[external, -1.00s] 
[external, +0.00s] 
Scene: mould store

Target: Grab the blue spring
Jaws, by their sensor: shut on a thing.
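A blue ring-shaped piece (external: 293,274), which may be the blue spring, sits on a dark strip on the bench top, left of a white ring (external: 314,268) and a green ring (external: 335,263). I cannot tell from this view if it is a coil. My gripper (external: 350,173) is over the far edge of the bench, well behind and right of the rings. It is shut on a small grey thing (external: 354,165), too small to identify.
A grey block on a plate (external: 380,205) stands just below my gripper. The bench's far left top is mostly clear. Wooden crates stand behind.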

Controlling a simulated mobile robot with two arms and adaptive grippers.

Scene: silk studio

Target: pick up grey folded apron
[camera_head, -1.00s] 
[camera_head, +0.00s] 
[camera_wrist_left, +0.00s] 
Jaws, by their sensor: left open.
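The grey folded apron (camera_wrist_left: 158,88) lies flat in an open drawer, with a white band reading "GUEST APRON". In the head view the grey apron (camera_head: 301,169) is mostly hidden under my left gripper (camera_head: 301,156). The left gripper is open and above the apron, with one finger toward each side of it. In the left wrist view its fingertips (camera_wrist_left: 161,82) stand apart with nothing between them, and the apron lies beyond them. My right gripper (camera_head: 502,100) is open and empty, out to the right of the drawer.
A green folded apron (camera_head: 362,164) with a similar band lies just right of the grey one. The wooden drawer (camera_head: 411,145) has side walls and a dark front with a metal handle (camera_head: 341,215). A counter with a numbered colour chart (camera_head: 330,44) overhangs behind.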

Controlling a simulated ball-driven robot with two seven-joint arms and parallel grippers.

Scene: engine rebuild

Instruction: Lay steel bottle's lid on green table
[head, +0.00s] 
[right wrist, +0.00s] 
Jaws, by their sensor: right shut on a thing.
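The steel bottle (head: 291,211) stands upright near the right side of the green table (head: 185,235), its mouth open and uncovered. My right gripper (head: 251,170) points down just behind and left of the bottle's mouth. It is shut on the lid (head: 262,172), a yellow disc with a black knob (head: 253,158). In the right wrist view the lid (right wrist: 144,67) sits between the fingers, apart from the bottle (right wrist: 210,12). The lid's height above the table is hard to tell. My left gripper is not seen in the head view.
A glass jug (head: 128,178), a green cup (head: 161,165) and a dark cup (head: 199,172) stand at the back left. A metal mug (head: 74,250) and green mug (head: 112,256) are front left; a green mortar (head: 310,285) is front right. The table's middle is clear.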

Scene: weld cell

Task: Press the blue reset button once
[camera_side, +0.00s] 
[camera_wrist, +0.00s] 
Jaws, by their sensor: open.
━━━━━━━━━━
◆ Exercise task: Please print exactly, and only, the lines from the line with "Controlling a simulated ball-driven" to the line with "[right wrist, +0.00s]", both included.

◆ Complete output:
Controlling a simulated ball-driven robot with two seven-joint arms and parallel grippers.

Scene: engine rebuild

Instruction: Lay steel bottle's lid on green table
[head, +0.00s] 
[right wrist, +0.00s] 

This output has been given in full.